→ Short exercise
Return the number of lines in which the word "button" appears; add nothing else.

→ Source material

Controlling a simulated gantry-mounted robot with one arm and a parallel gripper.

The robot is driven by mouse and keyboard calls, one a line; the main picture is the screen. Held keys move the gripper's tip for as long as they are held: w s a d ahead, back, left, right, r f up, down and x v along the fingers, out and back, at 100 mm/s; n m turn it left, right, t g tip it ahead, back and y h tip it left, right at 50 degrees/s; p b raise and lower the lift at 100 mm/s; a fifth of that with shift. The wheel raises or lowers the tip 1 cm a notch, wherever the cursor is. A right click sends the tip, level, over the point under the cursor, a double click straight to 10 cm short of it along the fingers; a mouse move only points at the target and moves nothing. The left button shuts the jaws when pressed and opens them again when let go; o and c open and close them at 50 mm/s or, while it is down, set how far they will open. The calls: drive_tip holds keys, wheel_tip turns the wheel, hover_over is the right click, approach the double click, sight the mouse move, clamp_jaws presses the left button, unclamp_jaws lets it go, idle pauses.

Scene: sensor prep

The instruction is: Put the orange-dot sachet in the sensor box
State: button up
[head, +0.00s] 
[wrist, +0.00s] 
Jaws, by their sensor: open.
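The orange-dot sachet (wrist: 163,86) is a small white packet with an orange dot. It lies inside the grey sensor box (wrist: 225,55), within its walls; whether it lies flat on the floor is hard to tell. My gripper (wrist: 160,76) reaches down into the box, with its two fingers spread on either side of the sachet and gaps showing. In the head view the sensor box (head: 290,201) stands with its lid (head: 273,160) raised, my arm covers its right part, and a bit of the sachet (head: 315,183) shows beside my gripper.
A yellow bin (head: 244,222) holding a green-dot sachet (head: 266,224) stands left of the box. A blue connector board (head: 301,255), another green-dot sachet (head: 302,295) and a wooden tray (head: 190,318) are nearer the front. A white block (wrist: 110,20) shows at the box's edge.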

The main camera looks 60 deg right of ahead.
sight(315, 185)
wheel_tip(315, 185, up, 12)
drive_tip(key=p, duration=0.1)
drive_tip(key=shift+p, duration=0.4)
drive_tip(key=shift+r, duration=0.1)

→ Task answer
2